The School of Design is thrilled to welcome two new Courtesy Appointments to our faculty, Christina Harrington & Paul Pangaro. Both Christina and Paul are joining Design from the Human-Computer Interaction Institute (HCII) at Carnegie Mellon University.
Christina Harrington (she/her) is an Assistant Professor of Human-Computer Interaction in the School of Computer Science at Carnegie Mellon University. Christina has several years of experience as a designer and qualitative researcher who works at the intersection of interaction design and health and racial equity. She has worked as a design researcher and UX designer at various companies such as Apple, Lenovo, and Motorola and her research has been published at various venues focused on HCI and design.
Her research combines her background in and industrial design, interactive systems and human factors psychology to focus on areas of universal, accessible, and inclusive design. Specifically, she looks at how to use design in the development of products to support older adults, individuals with differing abilities, and historically excluded groups such as Black and LatinX communities in maintaining their health, wellness, and autonomy in defining technological futures. Christina is passionate about using design to center communities that have historically been at the margins of mainstream design. She looks to methods such as design justice and community collectivism to broaden and amplify participation in design by addressing the barriers that corporate approaches to design have placed on our ability to see design as a universal language of communication and knowledge. Dr. Harrington is the Director of the Equity and Health Innovations Design Research Lab.

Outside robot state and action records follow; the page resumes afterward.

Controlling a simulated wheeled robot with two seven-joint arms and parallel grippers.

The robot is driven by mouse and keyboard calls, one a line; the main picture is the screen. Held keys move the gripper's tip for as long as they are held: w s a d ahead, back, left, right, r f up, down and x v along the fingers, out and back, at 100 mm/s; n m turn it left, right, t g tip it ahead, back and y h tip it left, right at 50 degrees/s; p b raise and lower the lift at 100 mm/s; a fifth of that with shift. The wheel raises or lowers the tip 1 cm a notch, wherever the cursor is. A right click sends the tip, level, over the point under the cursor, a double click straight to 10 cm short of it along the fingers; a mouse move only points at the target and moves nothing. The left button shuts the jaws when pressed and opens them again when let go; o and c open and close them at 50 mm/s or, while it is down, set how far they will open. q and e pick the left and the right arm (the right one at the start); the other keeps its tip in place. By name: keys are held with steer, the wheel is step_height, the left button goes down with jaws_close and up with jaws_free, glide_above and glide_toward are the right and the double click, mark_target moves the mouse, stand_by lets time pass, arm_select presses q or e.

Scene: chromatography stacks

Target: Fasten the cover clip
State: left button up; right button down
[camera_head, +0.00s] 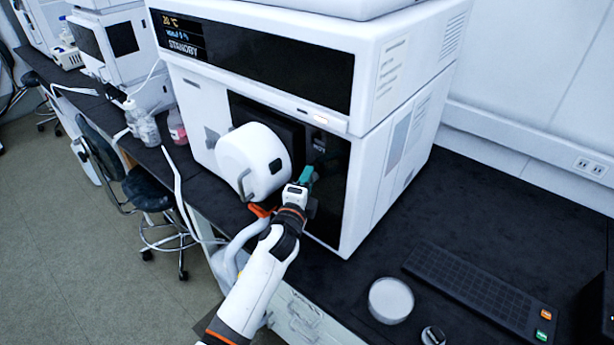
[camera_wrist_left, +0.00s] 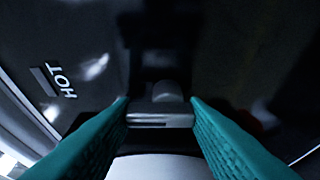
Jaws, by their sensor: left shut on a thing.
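The cover clip (camera_wrist_left: 160,117) is a small grey metal piece in the left wrist view, between the two teal fingers of my left gripper. The left gripper (camera_head: 306,176) is shut on it, at the dark front panel of the white instrument (camera_head: 347,195). In the head view the gripper hides the clip. A round white cover (camera_head: 247,158) stands out from the instrument's front, left of the gripper. I cannot tell whether the clip is latched. My right gripper is in neither view.
A "HOT" label (camera_wrist_left: 59,80) is on the dark panel beside the gripper. A round white-topped dish (camera_head: 391,299) and a dark keypad strip (camera_head: 478,290) lie on the black bench at the right. Bottles (camera_head: 147,129) and a stool (camera_head: 147,188) are at the left.

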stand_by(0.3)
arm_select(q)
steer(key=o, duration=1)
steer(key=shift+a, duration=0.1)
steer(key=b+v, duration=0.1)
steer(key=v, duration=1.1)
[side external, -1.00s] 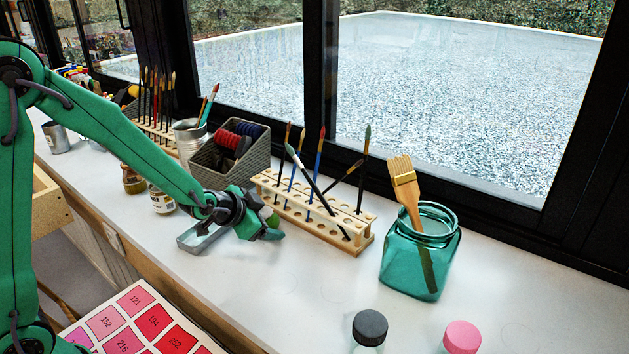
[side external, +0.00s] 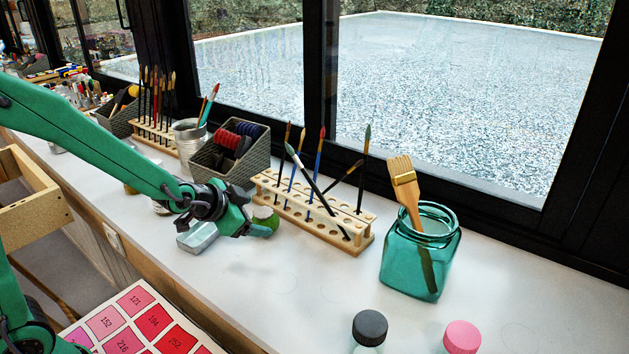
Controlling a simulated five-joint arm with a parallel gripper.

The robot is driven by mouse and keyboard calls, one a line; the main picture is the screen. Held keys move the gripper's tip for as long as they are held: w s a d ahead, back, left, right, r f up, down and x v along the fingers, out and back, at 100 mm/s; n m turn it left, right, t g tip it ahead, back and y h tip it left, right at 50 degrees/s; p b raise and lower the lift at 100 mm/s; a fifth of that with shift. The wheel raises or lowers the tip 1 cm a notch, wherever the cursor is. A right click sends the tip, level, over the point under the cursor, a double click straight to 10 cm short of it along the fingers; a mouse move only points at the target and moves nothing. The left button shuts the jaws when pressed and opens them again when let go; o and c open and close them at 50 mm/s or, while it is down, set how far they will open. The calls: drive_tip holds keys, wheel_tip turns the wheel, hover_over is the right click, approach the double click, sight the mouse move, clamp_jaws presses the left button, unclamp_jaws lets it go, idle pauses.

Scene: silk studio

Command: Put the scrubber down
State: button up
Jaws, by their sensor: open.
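My gripper (side external: 254,226) is low over the white counter, left of the wooden brush rack, with its jaws open. A small rounded green thing (side external: 265,215), seemingly the scrubber, is right at the jaws and partly hidden behind them. It looks low at the counter, but I cannot tell whether the jaws still touch it. A small grey metal tray (side external: 198,240) lies on the counter just left of and below my gripper, partly covered by it.
The wooden rack (side external: 318,215) with several brushes stands close on the right. A teal jar (side external: 408,268) holding a wide brush is beyond it. A grey basket (side external: 232,172) stands behind. The counter's front middle is clear, with two bottle caps at the lower right.

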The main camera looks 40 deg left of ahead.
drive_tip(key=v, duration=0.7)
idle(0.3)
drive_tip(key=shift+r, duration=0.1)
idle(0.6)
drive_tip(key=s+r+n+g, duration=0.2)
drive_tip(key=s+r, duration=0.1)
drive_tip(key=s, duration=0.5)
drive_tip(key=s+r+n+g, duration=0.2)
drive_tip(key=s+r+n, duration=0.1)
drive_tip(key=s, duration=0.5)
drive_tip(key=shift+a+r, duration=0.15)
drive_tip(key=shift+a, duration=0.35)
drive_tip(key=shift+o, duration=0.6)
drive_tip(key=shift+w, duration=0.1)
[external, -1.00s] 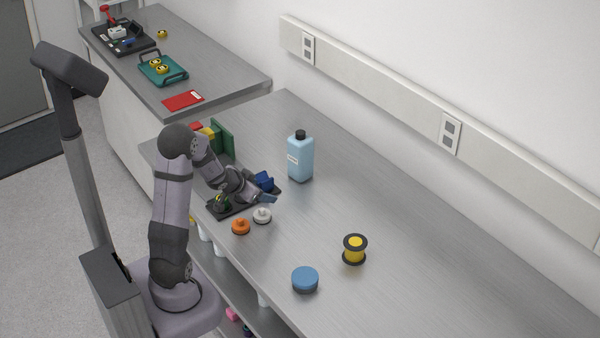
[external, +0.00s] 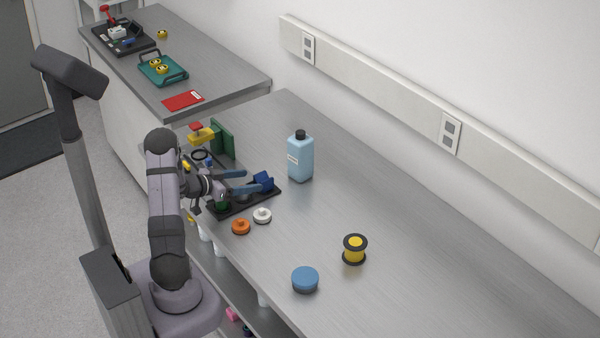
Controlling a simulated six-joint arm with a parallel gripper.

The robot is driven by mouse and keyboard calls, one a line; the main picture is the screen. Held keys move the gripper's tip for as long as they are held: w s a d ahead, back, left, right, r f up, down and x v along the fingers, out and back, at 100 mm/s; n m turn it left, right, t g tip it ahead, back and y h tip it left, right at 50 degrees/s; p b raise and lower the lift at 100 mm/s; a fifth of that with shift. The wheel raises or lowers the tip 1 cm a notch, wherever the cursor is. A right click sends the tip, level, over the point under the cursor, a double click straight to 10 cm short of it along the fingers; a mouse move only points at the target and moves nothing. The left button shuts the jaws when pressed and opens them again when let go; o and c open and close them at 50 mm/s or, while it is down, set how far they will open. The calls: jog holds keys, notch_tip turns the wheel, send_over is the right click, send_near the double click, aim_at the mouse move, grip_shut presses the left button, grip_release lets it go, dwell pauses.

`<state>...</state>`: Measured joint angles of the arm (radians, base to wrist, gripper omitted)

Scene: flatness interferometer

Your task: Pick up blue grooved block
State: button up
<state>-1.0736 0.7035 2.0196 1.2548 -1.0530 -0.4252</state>
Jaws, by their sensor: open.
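The blue grooved block (external: 264,181) sits at the right end of a black tray (external: 270,195) on the near bench. It looks dark blue with an angled top; its grooves are too small to make out. My gripper (external: 253,180) is open, with its two blue-grey fingers spread and pointing right toward the block. The fingertips are close to the block's left side in the picture; I cannot tell whether they touch it. Nothing shows between the fingers. The fingers and wrist hide part of the tray.
An orange knob (external: 240,227) and a white knob (external: 262,215) stand just in front of the tray. A light-blue bottle (external: 300,159) stands behind to the right. A green upright plate (external: 222,138) and a yellow piece (external: 201,137) are behind my wrist. The bench's right part is largely clear.

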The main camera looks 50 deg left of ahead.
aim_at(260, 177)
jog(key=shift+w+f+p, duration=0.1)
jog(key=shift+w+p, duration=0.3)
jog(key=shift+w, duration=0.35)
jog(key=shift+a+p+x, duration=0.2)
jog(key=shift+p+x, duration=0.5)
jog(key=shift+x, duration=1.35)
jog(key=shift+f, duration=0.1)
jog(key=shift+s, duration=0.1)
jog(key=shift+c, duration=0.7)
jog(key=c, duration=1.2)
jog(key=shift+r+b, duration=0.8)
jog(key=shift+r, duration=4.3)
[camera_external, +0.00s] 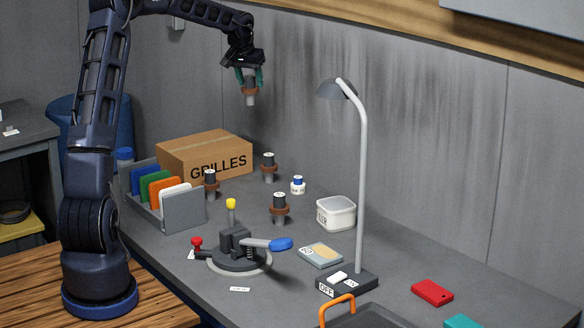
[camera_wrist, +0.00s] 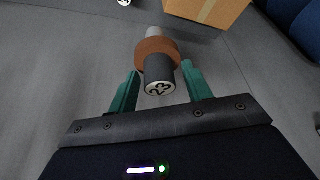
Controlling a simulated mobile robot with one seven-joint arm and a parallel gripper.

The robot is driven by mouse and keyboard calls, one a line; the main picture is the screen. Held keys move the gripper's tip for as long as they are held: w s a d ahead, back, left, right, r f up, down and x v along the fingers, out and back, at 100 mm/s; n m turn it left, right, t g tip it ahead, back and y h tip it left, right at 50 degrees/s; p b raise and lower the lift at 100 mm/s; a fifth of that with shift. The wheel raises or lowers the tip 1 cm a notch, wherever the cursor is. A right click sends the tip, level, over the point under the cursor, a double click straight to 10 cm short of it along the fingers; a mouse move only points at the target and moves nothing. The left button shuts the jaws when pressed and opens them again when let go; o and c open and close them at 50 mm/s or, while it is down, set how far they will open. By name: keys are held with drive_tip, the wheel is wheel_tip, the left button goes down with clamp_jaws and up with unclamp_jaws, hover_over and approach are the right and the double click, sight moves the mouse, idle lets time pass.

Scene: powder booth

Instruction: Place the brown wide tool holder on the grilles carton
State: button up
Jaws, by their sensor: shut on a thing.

More information about Christina's work >>
Paul Pangaro is a Professor of the Practice at HCII, as well as the President at the American Society for Cybernetics. Paul Pangaro's career spans startups, consulting, research, and education. His work explores the role of conversation in expanding human agency in human-human as well as human-machine interactions. His knowledge and practice of cybernetics, systems, conversation theory, design, and artificial intelligence, are the basis of his approach.
Paul and Hugh Dubberly co-chair the Systems Working Group in the Future of Design Education Initiative. As an educator, Paul begins with the conviction that 21st-century designers, architects, and technologists must wholly engage with the complex systems that comprise the entangled domains of technology and human nature, society and justice, climate change and planet health.
With the American Society for Cybernetics, Paul is leading an initiative to revive and revise the renowned Macy Meetings from the birth of cybernetics. Now dubbed #NewMacy, the initiative has attracted an international community of transdisciplinary and transgenerational participants committed to addressing the complex systems-level challenges mentioned above.
Paul is deeply committed to bringing the field of cybernetics to light across multiple disciplines and domains. For example, Paul and TJ McLeish have created a full-scale, faithful replica of Gordon Pask's seminal interactive work, Colloquy of Mobiles. In 2019 Colloquy was exhibited at Centre Pompidou in Paris and is now part of the permanent collection of the ZKM Museum in Karlsruhe, Germany.